Strengthening Convex Relaxations of 0/1-Sets Using Boolean Formulas

TL;DR

This paper introduces a new method to strengthen convex relaxations of 0/1 sets in integer programming by leveraging Boolean formulas, bridging general-purpose and set-specific approaches, and analyzing its effectiveness.

Contribution

It proposes an efficient interpolation method that uses Boolean formulas to enhance convex relaxations of 0/1 sets, extending previous hierarchy results.

Findings

Simplifies existing hierarchies for covering problems

Improves bounds on relaxation strength

Extends analysis of Boolean formula-based strengthening

Abstract

In convex integer programming, various procedures have been developed to strengthen convex relaxations of sets of integer points. On the one hand, there exist several general-purpose methods that strengthen relaxations without specific knowledge of the set $ S $, such as popular linear programming or semi-definite programming hierarchies. On the other hand, various methods have been designed for obtaining strengthened relaxations for very specific sets that arise in combinatorial optimization. We propose a new efficient method that interpolates between these two approaches.

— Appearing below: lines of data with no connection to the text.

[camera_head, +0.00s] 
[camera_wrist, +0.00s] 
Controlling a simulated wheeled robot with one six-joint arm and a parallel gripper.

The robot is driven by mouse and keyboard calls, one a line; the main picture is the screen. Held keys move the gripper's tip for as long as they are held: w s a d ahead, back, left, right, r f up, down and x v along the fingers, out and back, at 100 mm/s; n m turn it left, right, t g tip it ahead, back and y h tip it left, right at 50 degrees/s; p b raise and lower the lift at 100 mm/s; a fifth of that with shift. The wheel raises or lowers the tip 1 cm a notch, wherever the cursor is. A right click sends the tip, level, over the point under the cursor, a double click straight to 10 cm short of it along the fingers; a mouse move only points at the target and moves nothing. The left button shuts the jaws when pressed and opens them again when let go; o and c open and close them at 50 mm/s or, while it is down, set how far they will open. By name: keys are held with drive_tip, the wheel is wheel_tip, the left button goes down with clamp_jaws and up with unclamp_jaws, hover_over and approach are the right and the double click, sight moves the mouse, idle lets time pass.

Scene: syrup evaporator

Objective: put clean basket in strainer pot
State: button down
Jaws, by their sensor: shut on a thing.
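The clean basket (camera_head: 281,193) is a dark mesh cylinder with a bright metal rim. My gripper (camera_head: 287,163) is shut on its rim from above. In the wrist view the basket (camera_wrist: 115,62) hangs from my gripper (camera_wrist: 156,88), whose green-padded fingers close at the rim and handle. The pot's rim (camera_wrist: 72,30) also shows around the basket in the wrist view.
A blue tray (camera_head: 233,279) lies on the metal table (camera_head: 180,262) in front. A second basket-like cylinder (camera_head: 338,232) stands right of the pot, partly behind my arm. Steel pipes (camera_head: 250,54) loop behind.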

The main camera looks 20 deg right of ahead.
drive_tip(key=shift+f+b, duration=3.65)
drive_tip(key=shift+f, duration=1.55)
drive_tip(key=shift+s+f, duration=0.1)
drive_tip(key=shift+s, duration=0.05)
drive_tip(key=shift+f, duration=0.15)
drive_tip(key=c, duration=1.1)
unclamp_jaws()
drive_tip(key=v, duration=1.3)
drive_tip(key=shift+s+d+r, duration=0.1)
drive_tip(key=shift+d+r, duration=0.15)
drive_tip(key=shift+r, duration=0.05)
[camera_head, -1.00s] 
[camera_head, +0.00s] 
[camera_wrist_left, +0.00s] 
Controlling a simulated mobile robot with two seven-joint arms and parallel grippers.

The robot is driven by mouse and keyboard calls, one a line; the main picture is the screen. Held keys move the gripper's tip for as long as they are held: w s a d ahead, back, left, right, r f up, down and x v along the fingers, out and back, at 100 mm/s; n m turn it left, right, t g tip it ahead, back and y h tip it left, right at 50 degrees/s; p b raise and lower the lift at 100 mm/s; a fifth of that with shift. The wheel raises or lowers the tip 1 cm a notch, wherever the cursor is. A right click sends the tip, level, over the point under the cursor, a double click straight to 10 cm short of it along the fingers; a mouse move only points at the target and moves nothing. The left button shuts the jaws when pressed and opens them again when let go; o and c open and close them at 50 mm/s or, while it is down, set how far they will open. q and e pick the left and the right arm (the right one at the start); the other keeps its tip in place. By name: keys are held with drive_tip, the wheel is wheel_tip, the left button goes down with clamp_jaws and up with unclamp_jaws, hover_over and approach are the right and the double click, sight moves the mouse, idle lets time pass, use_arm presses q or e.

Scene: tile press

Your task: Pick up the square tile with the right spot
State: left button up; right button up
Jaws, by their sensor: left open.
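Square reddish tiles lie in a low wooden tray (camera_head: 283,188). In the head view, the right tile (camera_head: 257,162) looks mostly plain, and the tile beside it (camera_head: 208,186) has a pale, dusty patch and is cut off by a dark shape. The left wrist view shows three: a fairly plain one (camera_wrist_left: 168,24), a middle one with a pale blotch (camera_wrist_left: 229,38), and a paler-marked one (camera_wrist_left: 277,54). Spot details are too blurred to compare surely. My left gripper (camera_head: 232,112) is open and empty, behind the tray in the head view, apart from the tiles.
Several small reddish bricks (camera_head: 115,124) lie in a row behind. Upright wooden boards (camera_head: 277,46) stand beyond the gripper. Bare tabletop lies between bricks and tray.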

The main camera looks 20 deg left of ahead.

Our procedure strengthens any convex set $ Q \subseteq \mathbb{R}^n $ containing a set $ S \subseteq \{0,1\}^n $ by exploiting certain additional information about $ S $. Namely, the required extra information will be in the form of a Boolean formula $ \phi $ defining the target set $ S $. The aim of this work is to analyze various aspects regarding the strength of our procedure. As one result, interpreting an iterated application of our procedure as a hierarchy, our findings simplify, improve, and extend previous results by Bienstock and Zuckerberg on covering problems.